- Aim
Retype, exactly as they stand, the lines from the start of the data to the line that contains "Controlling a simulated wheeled", both ends included. Leave the pictures out.

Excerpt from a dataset
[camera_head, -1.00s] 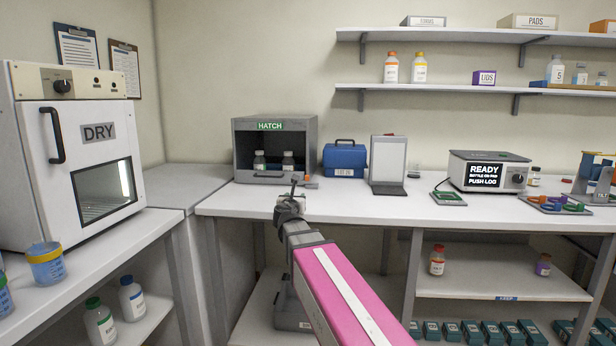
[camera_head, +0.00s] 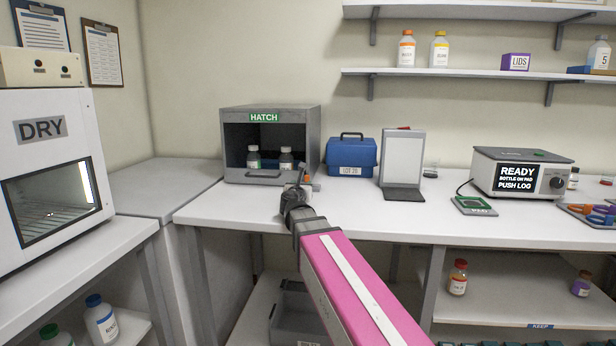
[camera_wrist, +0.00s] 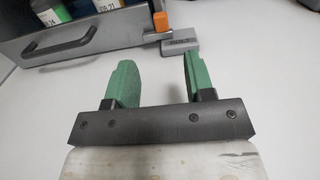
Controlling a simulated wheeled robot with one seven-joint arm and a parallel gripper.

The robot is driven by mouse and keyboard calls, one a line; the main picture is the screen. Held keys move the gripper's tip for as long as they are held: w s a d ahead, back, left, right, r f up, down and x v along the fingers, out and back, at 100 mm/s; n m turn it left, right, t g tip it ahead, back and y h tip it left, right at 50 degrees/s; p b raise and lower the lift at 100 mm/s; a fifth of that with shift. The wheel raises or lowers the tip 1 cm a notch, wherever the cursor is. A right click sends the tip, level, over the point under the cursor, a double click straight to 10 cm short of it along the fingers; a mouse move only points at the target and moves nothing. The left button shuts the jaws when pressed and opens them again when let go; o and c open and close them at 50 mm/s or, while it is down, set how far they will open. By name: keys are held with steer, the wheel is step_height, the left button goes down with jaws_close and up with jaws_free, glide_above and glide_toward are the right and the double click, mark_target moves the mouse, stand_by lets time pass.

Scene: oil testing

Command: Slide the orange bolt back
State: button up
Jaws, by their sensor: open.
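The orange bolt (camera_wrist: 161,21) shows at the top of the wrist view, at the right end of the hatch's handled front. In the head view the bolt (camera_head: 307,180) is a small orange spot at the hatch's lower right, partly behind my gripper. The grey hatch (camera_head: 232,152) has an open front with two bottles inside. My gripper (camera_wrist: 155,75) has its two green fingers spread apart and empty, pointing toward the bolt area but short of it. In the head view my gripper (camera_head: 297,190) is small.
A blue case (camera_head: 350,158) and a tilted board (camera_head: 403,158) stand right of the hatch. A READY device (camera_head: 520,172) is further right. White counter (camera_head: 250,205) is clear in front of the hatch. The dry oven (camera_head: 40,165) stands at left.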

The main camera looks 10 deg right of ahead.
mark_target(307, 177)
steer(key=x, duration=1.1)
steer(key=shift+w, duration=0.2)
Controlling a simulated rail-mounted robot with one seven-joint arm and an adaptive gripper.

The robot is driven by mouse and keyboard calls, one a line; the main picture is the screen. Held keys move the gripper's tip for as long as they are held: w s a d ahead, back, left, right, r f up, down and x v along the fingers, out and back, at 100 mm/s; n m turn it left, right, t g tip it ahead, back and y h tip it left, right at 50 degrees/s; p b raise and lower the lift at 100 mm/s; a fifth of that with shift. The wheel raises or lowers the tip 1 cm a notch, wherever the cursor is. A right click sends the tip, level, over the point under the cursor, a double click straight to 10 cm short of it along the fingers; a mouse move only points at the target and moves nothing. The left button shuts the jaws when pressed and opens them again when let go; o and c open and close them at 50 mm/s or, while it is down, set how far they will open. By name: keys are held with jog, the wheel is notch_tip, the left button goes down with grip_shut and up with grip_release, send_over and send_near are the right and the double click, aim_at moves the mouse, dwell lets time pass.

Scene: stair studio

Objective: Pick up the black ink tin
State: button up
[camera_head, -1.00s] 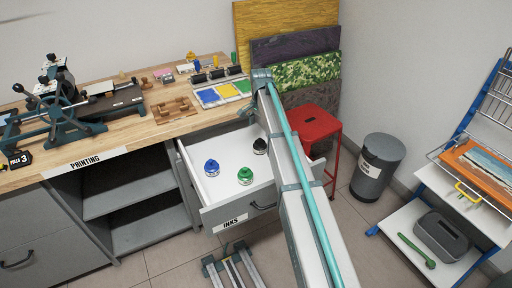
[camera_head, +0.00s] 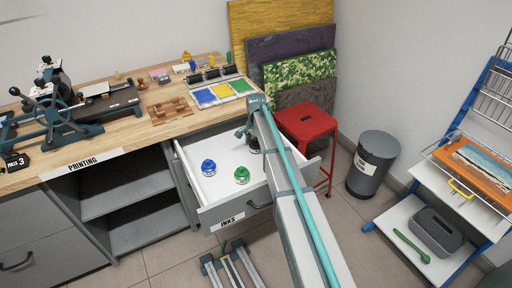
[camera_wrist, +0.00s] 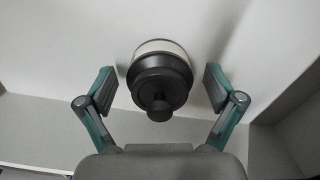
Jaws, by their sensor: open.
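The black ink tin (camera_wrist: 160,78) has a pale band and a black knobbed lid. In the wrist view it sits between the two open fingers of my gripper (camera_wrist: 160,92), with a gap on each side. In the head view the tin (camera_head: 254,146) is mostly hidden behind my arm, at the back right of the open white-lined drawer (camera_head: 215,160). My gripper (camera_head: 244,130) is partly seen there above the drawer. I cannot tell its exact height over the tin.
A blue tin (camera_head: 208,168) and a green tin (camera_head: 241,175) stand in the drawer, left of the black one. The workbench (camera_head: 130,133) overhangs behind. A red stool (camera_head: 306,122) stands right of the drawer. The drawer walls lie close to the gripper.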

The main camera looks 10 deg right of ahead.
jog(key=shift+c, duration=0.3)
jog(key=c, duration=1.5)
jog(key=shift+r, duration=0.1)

- Answer for the task
[camera_head, -1.00s] 
[camera_head, +0.00s] 
[camera_wrist, +0.00s] 
Controlling a simulated wheeled robot with one seven-joint arm and a parallel gripper.

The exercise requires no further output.